Так беседовали мы, когда в кабинет вошла совсем еще молодая женщина с очень приятным, но как будто нерусского типа лицом с красивыми темными глазами.
Яков Петрович представил ей меня, назвав ее Жозефиной Антоновной, своей женой. По правде сказать, я чрезвычайно удивился: слишком велика была разница между супругами в возрасте — поэт был чуть не вдвое старше своей жены.
Час был уже не ранний, время близилось к обеду, для первого визита было довольно, и я простился с Яковом Петровичем.
Встретившись с ним еще раз у Шереметева, при той же обстановке, в какой началось наше знакомство, я не намеревался быть у него вскоре, но судьба столкнула меня с ним как-то на Фонтанке, когда я плелся к себе на скучную работу. Поэт так радушно звал меня <,к себе>,, что я отправился к нему на другой же день.
На этот раз я застал Я.П. не одного. Принят я был не в кабинете, а в другой большой комнате. Выйдя из нее, я увидел массивного старика с густыми седыми волосами и такой же короткой бородкой, сидевшего, развалясь и поджав под себя одну ногу, на мягком диване.
Полонский представил меня, назвав незнакомца Иван Сергеич.
‘Боже мой! Да ведь это Тургенев!’ — мысленно воскликнул я, пораженный необычайной встречей. То-то что-то знакомое, много раз виденное показалось мне в его лице.
Иван Сергеевич, неразборчиво тонким голосом бросив по моему адресу какое-то обычное приветствие, не вставая, протянул мне пухлую, выхоленную руку. Я был чрезвычайно смущен и этим снисходительно-небрежным приветствием, и скользящим, незамечающим взглядом из-под густых седых бровей.

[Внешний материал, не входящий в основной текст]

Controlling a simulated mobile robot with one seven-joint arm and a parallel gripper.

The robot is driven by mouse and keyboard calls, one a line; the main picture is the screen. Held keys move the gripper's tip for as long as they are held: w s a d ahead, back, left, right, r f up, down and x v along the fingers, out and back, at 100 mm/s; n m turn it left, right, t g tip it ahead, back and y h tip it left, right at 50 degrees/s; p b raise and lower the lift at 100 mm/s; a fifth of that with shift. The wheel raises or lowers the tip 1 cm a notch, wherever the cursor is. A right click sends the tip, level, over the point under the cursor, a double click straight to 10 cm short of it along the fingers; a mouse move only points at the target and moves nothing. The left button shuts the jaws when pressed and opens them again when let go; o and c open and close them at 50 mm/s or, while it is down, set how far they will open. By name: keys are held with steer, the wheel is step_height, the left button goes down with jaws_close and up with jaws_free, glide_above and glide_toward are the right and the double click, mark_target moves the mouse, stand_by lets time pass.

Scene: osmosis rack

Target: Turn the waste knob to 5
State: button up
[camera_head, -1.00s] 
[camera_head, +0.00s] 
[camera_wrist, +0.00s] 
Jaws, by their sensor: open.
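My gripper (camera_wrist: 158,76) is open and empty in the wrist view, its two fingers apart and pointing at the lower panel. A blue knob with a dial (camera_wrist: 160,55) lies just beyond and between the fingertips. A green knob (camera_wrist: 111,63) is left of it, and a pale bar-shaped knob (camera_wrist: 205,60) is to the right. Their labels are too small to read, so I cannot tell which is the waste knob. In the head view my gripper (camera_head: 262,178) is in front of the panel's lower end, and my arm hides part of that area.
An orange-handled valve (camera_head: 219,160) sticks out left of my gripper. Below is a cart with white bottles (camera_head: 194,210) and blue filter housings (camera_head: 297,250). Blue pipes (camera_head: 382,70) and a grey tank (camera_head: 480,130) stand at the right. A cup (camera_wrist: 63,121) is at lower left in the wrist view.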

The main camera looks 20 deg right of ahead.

Яков Петрович указал мне на кресло рядом с ним, но я тихонько удалился в уголок, как робеющий ученик перед экзаменом. Тургенев между тем продолжал, видимо, ранее начатую речь:
— Да, так вот… Никогда еще в литературу нашу не вторгалось столько разночинцев, я хочу сказать — разночинцев по складу ума, по духу. Потому и не появляется в ней ничего крупного, особенно заметного. Дают нам каких-то больных людей, грязных оборвышей, юродивых или просто безумных развратников, водят нас в какие-то лачуги, с удовольствием описывают вонь и грязь, при одной мысли о которых начинает тошнить, и приказывают нам всем этим интересоваться, любить этих уродливых людей. Да я просто ничего этого не хочу, мне ничего этого не надо! — громко, даже чуть-чуть с привизгом закончил Тургенев. — В жизни и без того много грязи и всякой уродливости, чтобы искать их еще в книге…
Я сидел как на иголках, понимая, на кого намекал Тургенев. Мне хотелось (но я не мог решиться) сказать что-нибудь в защиту этих ‘разночинцев’, и особенно одного, к которому явно относилась вся эта речь.
Должно быть, почувствовав, что я вот-вот готов взорваться, Я.П. как-то особенно повел головой в мою сторону, и я понял, что он не одобрит моего выступления. Между тем Тургенев продолжал разливаться на ту же тему, причем в тоне его звучали нотки личной обиды. В общем получалось впечатление, что знаменитый писатель говорит все это для того, чтобы оттенить себя как единственно достойного представителя литературы, признанного не только у нас, в какой-то там России, но и во всем мире.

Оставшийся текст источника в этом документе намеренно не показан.